• [INSTRUCTION]: Repeat the data word for word. Do not include the pictures.

• [THE RECORDS]:
+---+
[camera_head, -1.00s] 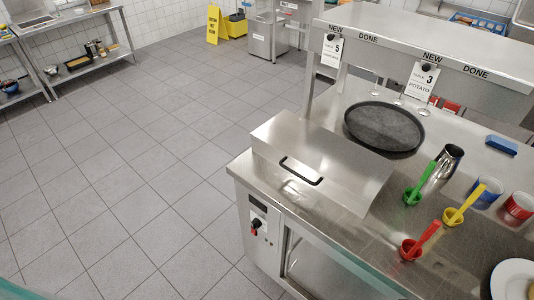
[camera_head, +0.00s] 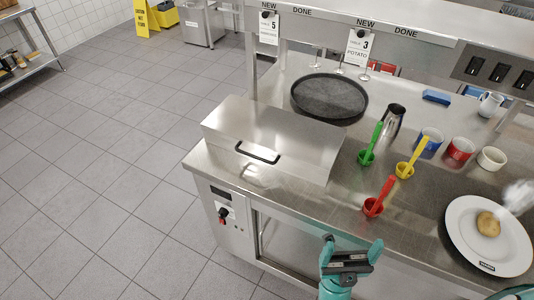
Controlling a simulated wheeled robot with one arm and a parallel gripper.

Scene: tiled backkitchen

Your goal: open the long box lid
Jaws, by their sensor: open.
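The long box lid (camera_head: 290,132) is a shiny steel cover lying shut on the left end of the steel counter. Its black handle (camera_head: 257,153) is on the sloping front face. What lies under the lid is hidden. My gripper (camera_head: 351,250) is teal with dark inner parts. It shows at the bottom of the picture, in front of the counter's front edge, to the right of and nearer than the lid. Its fingers are spread apart with nothing between them, and it does not touch the lid or the handle.
A black round pan (camera_head: 329,97) stands behind the lid. A white plate (camera_head: 462,236) with a potato (camera_head: 488,224) is at the right. The floor (camera_head: 110,170) at the left is clear.

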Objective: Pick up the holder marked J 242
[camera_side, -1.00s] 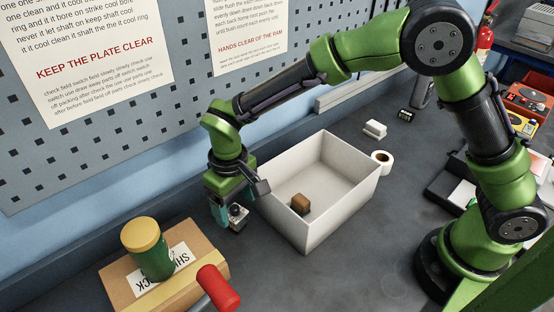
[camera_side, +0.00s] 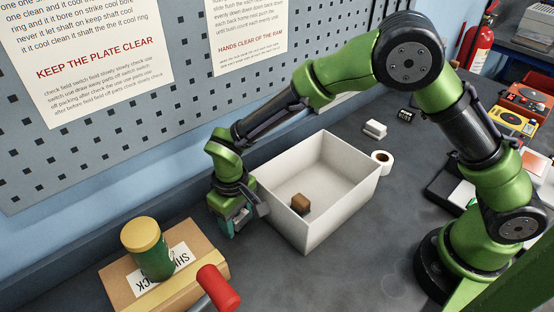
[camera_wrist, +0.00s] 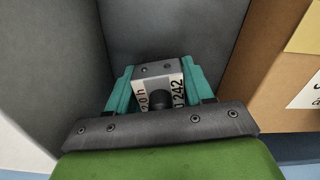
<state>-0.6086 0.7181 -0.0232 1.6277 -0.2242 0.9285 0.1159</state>
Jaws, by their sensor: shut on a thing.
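The holder (camera_wrist: 157,71) is a small grey block with white labels and a round dark part at its middle. One label reads 242 after a partly hidden letter; another reads 2.0 h. My gripper (camera_wrist: 160,86) has its teal fingers on both sides of the holder, shut on it. In the side view my gripper (camera_side: 231,226) is low, between the white bin and the cardboard box, and hides the holder. I cannot tell whether the holder touches the bench.
The white bin (camera_side: 330,222) stands close on the right, with a brown block (camera_side: 300,203) inside. The cardboard box (camera_side: 203,243) at the left carries a green jar (camera_side: 150,257) with a yellow lid. A red handle (camera_side: 218,287) sticks up in front.

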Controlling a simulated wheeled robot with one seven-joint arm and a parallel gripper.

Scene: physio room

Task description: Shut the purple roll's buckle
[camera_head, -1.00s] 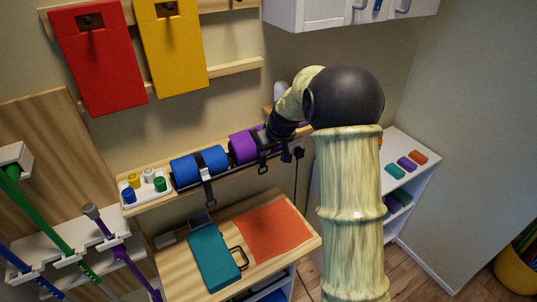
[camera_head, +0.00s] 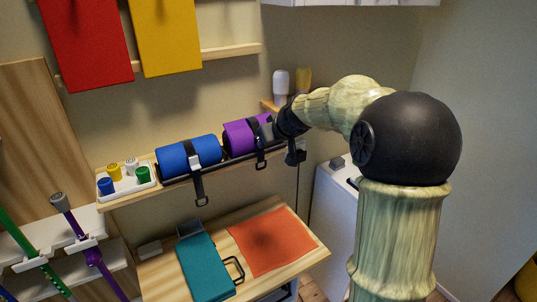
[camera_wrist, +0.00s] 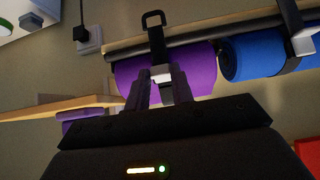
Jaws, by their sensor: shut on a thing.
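The purple roll (camera_head: 238,139) lies on the wall shelf, right of the blue roll. A dark strap (camera_head: 260,158) goes around it, and its end hangs below the shelf edge. In the wrist view the purple roll (camera_wrist: 200,67) is behind my fingers, and the strap end with its loop (camera_wrist: 153,18) points up in the picture. My gripper (camera_wrist: 161,86) is shut on the pale buckle (camera_wrist: 161,73) at the strap, against the roll's face. In the head view my wrist hides part of the roll's right end. I cannot tell how far the buckle is closed.
The blue roll (camera_head: 186,158) with its own strap lies close beside the purple one. A white tray of small coloured pots (camera_head: 129,188) stands at the shelf's left end. Below is a wooden table (camera_head: 265,288) with a teal case (camera_head: 206,268) and an orange mat (camera_head: 268,241).

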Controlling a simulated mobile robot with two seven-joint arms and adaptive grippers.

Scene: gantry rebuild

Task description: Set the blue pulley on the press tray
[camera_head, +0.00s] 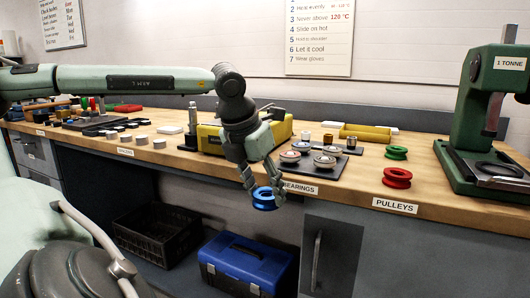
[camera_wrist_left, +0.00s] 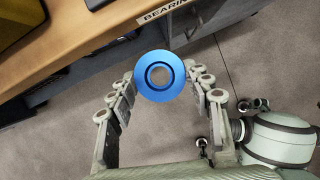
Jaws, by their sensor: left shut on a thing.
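The blue pulley (camera_head: 264,199) is held between the fingers of my left gripper (camera_head: 262,193), in front of the bench edge by the BEARINGS label. In the left wrist view the blue pulley (camera_wrist_left: 159,76) shows its round face and centre hole between the two fingers of my left gripper (camera_wrist_left: 160,92). The green press (camera_head: 480,110) stands at the right end of the bench. Its dark press tray (camera_head: 497,182) lies at its foot, well to the right of my left gripper. My right gripper is not seen.
A red pulley (camera_head: 397,177) and a green pulley (camera_head: 397,152) lie on the bench between my gripper and the press. A dark plate with several bearings (camera_head: 324,161) is nearer. A yellow case (camera_head: 211,138) stands behind my gripper. A blue toolbox (camera_head: 243,264) and black crate (camera_head: 157,236) sit below.

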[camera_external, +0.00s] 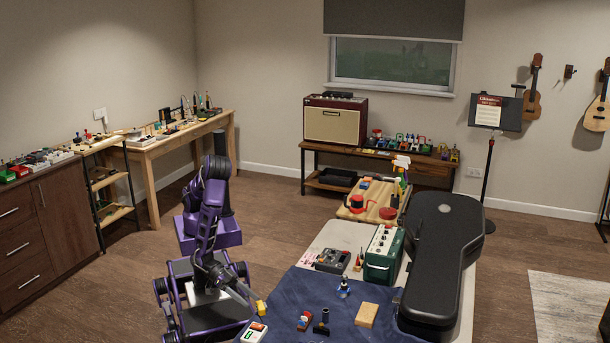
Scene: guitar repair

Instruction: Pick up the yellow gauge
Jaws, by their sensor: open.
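A small yellow object (261,308), which looks like the yellow gauge, is at the left edge of the dark blue cloth (283,294) on the table. It is too small in the external view to make out its details. My gripper (254,298) is at the end of my lowered arm, just above and left of the yellow object. The jaws are open. Whether the object lies between the fingertips or just beyond them cannot be told, nor whether they touch.
A white-and-orange device with a green patch (254,333) lies just in front of the yellow object. A red item (304,321), a small bottle (343,288) and a wooden block (367,315) stand on the cloth. A green amplifier (383,255) and black guitar case (436,265) are farther right.

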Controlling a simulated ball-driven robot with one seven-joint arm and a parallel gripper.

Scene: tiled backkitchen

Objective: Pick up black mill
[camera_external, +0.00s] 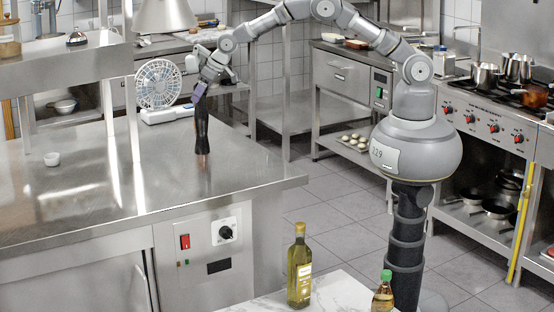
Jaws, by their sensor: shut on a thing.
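The black mill (202,132) is a tall, slim, dark object over the steel counter (110,205), near its right side. My gripper (200,93) is above it, pointing down, and is shut on its upper end. The mill is upright. A brownish patch below it on the counter looks like its reflection. I cannot tell for sure whether its base touches the counter. The fingertips are small and partly hidden in this view.
A white fan (158,84) stands close behind the mill, left of my arm. An oil bottle (299,268) and a smaller bottle (383,294) stand at the front. The counter's front middle is clear.
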+---+
• [SOLUTION TO THE EXERCISE]:
[camera_head, -1.00s] 
[camera_head, +0.00s] 
Controlling a simulated wheeled robot with one arm and a parallel gripper.

Scene: tiled backkitchen

Your goal: open the long box lid
Jaws, by their sensor: open.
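The long box lid (camera_head: 290,132) is a shiny steel cover lying shut on the left end of the steel counter. Its black handle (camera_head: 257,153) is on the sloping front face. What lies under the lid is hidden. My gripper (camera_head: 351,250) is teal with dark inner parts. It shows at the bottom of the picture, in front of the counter's front edge, to the right of and nearer than the lid. Its fingers are spread apart with nothing between them, and it does not touch the lid or the handle.
A black round pan (camera_head: 329,97) stands behind the lid. A white plate (camera_head: 462,236) with a potato (camera_head: 488,224) is at the right. The floor (camera_head: 110,170) at the left is clear.

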Objective: Pick up the holder marked J 242
[camera_side, -1.00s] 
[camera_side, +0.00s] 
[camera_wrist, +0.00s] 
<state>-0.6086 0.7181 -0.0232 1.6277 -0.2242 0.9285 0.1159</state>
Jaws, by their sensor: shut on a thing.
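The holder (camera_wrist: 157,71) is a small grey block with white labels and a round dark part at its middle. One label reads 242 after a partly hidden letter; another reads 2.0 h. My gripper (camera_wrist: 160,86) has its teal fingers on both sides of the holder, shut on it. In the side view my gripper (camera_side: 231,226) is low, between the white bin and the cardboard box, and hides the holder. I cannot tell whether the holder touches the bench.
The white bin (camera_side: 330,222) stands close on the right, with a brown block (camera_side: 300,203) inside. The cardboard box (camera_side: 203,243) at the left carries a green jar (camera_side: 150,257) with a yellow lid. A red handle (camera_side: 218,287) sticks up in front.

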Controlling a simulated wheeled robot with one seven-joint arm and a parallel gripper.

Scene: physio room

Task description: Shut the purple roll's buckle
[camera_head, -1.00s] 
[camera_head, +0.00s] 
[camera_wrist, +0.00s] 
Jaws, by their sensor: shut on a thing.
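The purple roll (camera_head: 238,139) lies on the wall shelf, right of the blue roll. A dark strap (camera_head: 260,158) goes around it, and its end hangs below the shelf edge. In the wrist view the purple roll (camera_wrist: 200,67) is behind my fingers, and the strap end with its loop (camera_wrist: 153,18) points up in the picture. My gripper (camera_wrist: 161,86) is shut on the pale buckle (camera_wrist: 161,73) at the strap, against the roll's face. In the head view my wrist hides part of the roll's right end. I cannot tell how far the buckle is closed.
The blue roll (camera_head: 186,158) with its own strap lies close beside the purple one. A white tray of small coloured pots (camera_head: 129,188) stands at the shelf's left end. Below is a wooden table (camera_head: 265,288) with a teal case (camera_head: 206,268) and an orange mat (camera_head: 268,241).

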Controlling a simulated mobile robot with two seven-joint arms and adaptive grippers.

Scene: gantry rebuild

Task description: Set the blue pulley on the press tray
[camera_head, +0.00s] 
[camera_wrist_left, +0.00s] 
Jaws, by their sensor: left shut on a thing.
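The blue pulley (camera_head: 264,199) is held between the fingers of my left gripper (camera_head: 262,193), in front of the bench edge by the BEARINGS label. In the left wrist view the blue pulley (camera_wrist_left: 159,76) shows its round face and centre hole between the two fingers of my left gripper (camera_wrist_left: 160,92). The green press (camera_head: 480,110) stands at the right end of the bench. Its dark press tray (camera_head: 497,182) lies at its foot, well to the right of my left gripper. My right gripper is not seen.
A red pulley (camera_head: 397,177) and a green pulley (camera_head: 397,152) lie on the bench between my gripper and the press. A dark plate with several bearings (camera_head: 324,161) is nearer. A yellow case (camera_head: 211,138) stands behind my gripper. A blue toolbox (camera_head: 243,264) and black crate (camera_head: 157,236) sit below.

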[camera_external, +0.00s] 
Scene: guitar repair

Instruction: Pick up the yellow gauge
Jaws, by their sensor: open.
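A small yellow object (261,308), which looks like the yellow gauge, is at the left edge of the dark blue cloth (283,294) on the table. It is too small in the external view to make out its details. My gripper (254,298) is at the end of my lowered arm, just above and left of the yellow object. The jaws are open. Whether the object lies between the fingertips or just beyond them cannot be told, nor whether they touch.
A white-and-orange device with a green patch (254,333) lies just in front of the yellow object. A red item (304,321), a small bottle (343,288) and a wooden block (367,315) stand on the cloth. A green amplifier (383,255) and black guitar case (436,265) are farther right.

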Controlling a simulated ball-driven robot with one seven-joint arm and a parallel gripper.

Scene: tiled backkitchen

Objective: Pick up black mill
[camera_external, +0.00s] 
Jaws, by their sensor: shut on a thing.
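The black mill (202,132) is a tall, slim, dark object over the steel counter (110,205), near its right side. My gripper (200,93) is above it, pointing down, and is shut on its upper end. The mill is upright. A brownish patch below it on the counter looks like its reflection. I cannot tell for sure whether its base touches the counter. The fingertips are small and partly hidden in this view.
A white fan (158,84) stands close behind the mill, left of my arm. An oil bottle (299,268) and a smaller bottle (383,294) stand at the front. The counter's front middle is clear.

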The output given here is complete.